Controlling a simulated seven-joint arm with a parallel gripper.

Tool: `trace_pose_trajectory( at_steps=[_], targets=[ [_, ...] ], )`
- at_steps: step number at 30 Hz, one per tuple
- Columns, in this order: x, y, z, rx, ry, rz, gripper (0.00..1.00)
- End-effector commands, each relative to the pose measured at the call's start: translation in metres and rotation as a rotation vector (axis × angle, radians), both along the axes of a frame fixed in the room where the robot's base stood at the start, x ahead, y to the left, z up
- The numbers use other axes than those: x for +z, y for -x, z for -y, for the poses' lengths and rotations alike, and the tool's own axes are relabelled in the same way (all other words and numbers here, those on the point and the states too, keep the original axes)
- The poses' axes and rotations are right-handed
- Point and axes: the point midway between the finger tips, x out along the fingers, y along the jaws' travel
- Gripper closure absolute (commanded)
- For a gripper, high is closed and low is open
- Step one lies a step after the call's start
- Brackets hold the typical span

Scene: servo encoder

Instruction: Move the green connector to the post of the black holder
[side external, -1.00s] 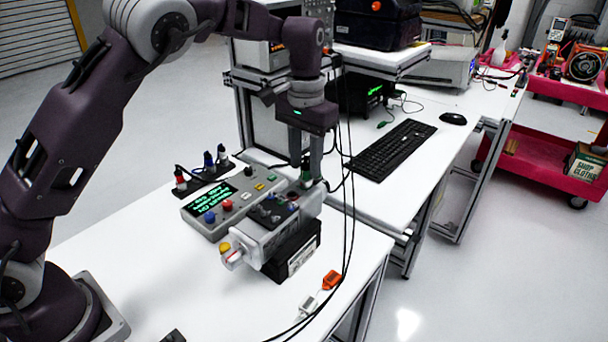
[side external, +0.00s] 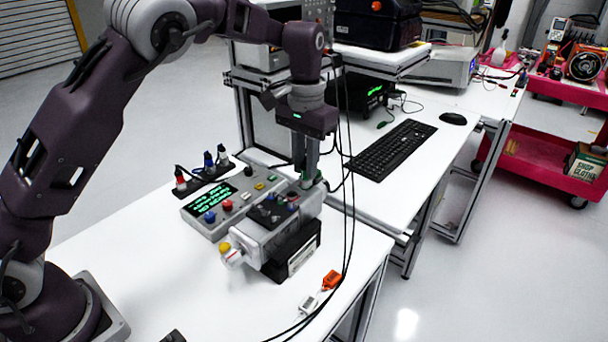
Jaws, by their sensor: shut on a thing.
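The green connector (side external: 308,184) sits at the back end of the grey servo unit (side external: 264,236), mostly hidden by the fingers. My gripper (side external: 308,178) points down and is shut on it. I cannot tell whether the connector is still seated in the unit. The black holder (side external: 203,183) lies to the left, behind the control box. A red connector (side external: 180,179), a blue connector (side external: 208,161) and a black-topped piece (side external: 222,154) stand upright along it. I cannot make out a bare post at this size.
The control box (side external: 225,207) with a lit display and knobs lies between the holder and the servo unit. Black cables hang beside my gripper and run down to the front table edge. An orange connector (side external: 331,280) and a white one (side external: 309,304) lie at front right.

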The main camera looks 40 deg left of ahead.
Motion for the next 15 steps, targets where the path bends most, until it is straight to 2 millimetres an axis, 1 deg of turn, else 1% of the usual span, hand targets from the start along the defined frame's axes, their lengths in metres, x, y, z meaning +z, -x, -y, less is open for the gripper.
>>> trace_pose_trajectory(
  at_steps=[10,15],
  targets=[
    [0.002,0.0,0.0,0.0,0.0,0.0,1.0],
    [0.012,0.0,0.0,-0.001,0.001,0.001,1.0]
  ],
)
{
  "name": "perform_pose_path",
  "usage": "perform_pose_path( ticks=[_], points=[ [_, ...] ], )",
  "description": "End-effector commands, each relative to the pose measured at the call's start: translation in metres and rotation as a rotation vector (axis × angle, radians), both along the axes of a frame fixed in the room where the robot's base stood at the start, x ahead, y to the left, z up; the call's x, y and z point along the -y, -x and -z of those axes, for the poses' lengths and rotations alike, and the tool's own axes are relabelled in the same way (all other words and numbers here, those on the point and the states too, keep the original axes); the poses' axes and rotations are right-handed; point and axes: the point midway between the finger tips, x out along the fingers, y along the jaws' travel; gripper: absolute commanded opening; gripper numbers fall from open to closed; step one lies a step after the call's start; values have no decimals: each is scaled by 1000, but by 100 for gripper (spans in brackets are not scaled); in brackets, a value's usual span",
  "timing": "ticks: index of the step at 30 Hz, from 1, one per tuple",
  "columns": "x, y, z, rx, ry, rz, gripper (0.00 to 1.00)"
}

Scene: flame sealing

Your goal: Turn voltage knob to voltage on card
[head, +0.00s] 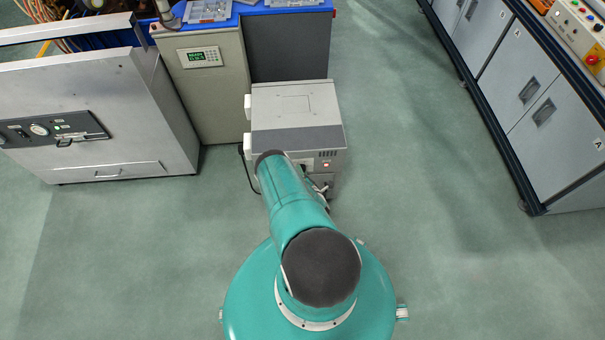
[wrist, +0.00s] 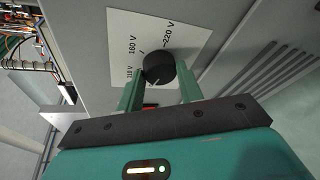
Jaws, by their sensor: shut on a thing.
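The black voltage knob (wrist: 158,66) is in the wrist view on a white label plate (wrist: 196,36) marked 110 V, 160 V and 220 V. The text runs sideways, with 110 V and 160 V left of the knob and 220 V above right. My gripper (wrist: 160,80) has its two green fingers on either side of the knob, shut on it. A small pale mark shows at the knob's lower edge; its exact setting is hard to tell. In the head view the knob is hidden behind my arm, at the grey machine (head: 296,105). I see no voltage card.
A red part (wrist: 150,105) shows just behind the fingers, and vent slots (wrist: 262,82) lie to the right. In the head view a large grey cabinet (head: 95,115) stands left, a beige unit (head: 205,95) behind, and a bench (head: 545,100) right. Open floor lies between machine and bench.

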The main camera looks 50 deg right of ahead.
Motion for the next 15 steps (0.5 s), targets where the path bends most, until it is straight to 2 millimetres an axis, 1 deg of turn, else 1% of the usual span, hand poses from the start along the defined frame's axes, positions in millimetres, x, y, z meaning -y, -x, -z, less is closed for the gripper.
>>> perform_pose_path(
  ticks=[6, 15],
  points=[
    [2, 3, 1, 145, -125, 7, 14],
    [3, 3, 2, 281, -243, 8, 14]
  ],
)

* **Work required**
Write out again every line above exactly as given; the pictures do not belong in the copy.

* **The answer**
Controlling a simulated seven-joint arm with a parallel gripper.

Tool: `trace_pose_trajectory( at_steps=[_], targets=[ [_, ...] ], )`
- at_steps: step number at 30 Hz, one per tuple
- Columns, in this order: x, y, z, rx, ry, rz, gripper (0.00..1.00)
- End-effector commands, each relative to the pose measured at the call's start: translation in metres and rotation as a rotation vector (axis × angle, radians), both along the axes of a frame fixed in the room where the robot's base stood at the start, x ahead, y to the left, z up
- The numbers use other axes than those: x for +z, y for -x, z for -y, for the poses' lengths and rotations alike, and the tool's own axes are relabelled in the same way (all other words and numbers here, those on the point and the states too, keep the original axes)
- The poses' axes and rotations are right-handed
- Point and axes: the point midway between the finger tips, x out along the fingers, y along the jaws' travel
- Gripper closure absolute (commanded)
- For a gripper, high is closed and low is open
- Step one lies a step after the call's start
- Brackets hold the typical span

Scene: servo encoder

Instruction: Move the green connector to the post of the black holder
[side external, -1.00s] 
[side external, +0.00s] 
Jaws, by their sensor: shut on a thing.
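The green connector (side external: 308,184) sits at the back end of the grey servo unit (side external: 264,236), mostly hidden by the fingers. My gripper (side external: 308,178) points down and is shut on it. I cannot tell whether the connector is still seated in the unit. The black holder (side external: 203,183) lies to the left, behind the control box. A red connector (side external: 180,179), a blue connector (side external: 208,161) and a black-topped piece (side external: 222,154) stand upright along it. I cannot make out a bare post at this size.
The control box (side external: 225,207) with a lit display and knobs lies between the holder and the servo unit. Black cables hang beside my gripper and run down to the front table edge. An orange connector (side external: 331,280) and a white one (side external: 309,304) lie at front right.

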The main camera looks 40 deg left of ahead.
Motion for the next 15 steps, targets where the path bends most, until it is straight to 2 millimetres an axis, 1 deg of turn, else 1% of the usual span, hand targets from the start along the defined frame's axes, their lengths in metres, x, y, z meaning +z, -x, -y, less is open for the gripper.
>>> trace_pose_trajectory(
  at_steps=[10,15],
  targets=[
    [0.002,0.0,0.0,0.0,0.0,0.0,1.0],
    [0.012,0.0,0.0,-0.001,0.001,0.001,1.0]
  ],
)
{
  "name": "perform_pose_path",
  "usage": "perform_pose_path( ticks=[_], points=[ [_, ...] ], )",
  "description": "End-effector commands, each relative to the pose measured at the call's start: translation in metres and rotation as a rotation vector (axis × angle, radians), both along the axes of a frame fixed in the room where the robot's base stood at the start, x ahead, y to the left, z up; the call's x, y and z point along the -y, -x and -z of those axes, for the poses' lengths and rotations alike, and the tool's own axes are relabelled in the same way (all other words and numbers here, those on the point and the states too, keep the original axes); the poses' axes and rotations are right-handed; point and axes: the point midway between the finger tips, x out along the fingers, y along the jaws' travel; gripper: absolute commanded opening; gripper numbers fall from open to closed; step one lies a step after the call's start; values have no decimals: each is scaled by 1000, but by 100 for gripper (spans in brackets are not scaled); in brackets, a value's usual span",
  "timing": "ticks: index of the step at 30 Hz, from 1, one per tuple",
  "columns": "x, y, z, rx, ry, rz, gripper (0.00 to 1.00)"
}

Scene: flame sealing

Your goal: Turn voltage knob to voltage on card
[head, +0.00s] 
[wrist, +0.00s] 
Jaws, by their sensor: shut on a thing.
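The black voltage knob (wrist: 158,66) is in the wrist view on a white label plate (wrist: 196,36) marked 110 V, 160 V and 220 V. The text runs sideways, with 110 V and 160 V left of the knob and 220 V above right. My gripper (wrist: 160,80) has its two green fingers on either side of the knob, shut on it. A small pale mark shows at the knob's lower edge; its exact setting is hard to tell. In the head view the knob is hidden behind my arm, at the grey machine (head: 296,105). I see no voltage card.
A red part (wrist: 150,105) shows just behind the fingers, and vent slots (wrist: 262,82) lie to the right. In the head view a large grey cabinet (head: 95,115) stands left, a beige unit (head: 205,95) behind, and a bench (head: 545,100) right. Open floor lies between machine and bench.

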The main camera looks 50 deg right of ahead.
Motion for the next 15 steps (0.5 s), targets where the path bends most, until it is straight to 2 millimetres an axis, 1 deg of turn, else 1% of the usual span, hand poses from the start along the defined frame's axes, positions in millimetres, x, y, z meaning -y, -x, -z, less is closed for the gripper.
>>> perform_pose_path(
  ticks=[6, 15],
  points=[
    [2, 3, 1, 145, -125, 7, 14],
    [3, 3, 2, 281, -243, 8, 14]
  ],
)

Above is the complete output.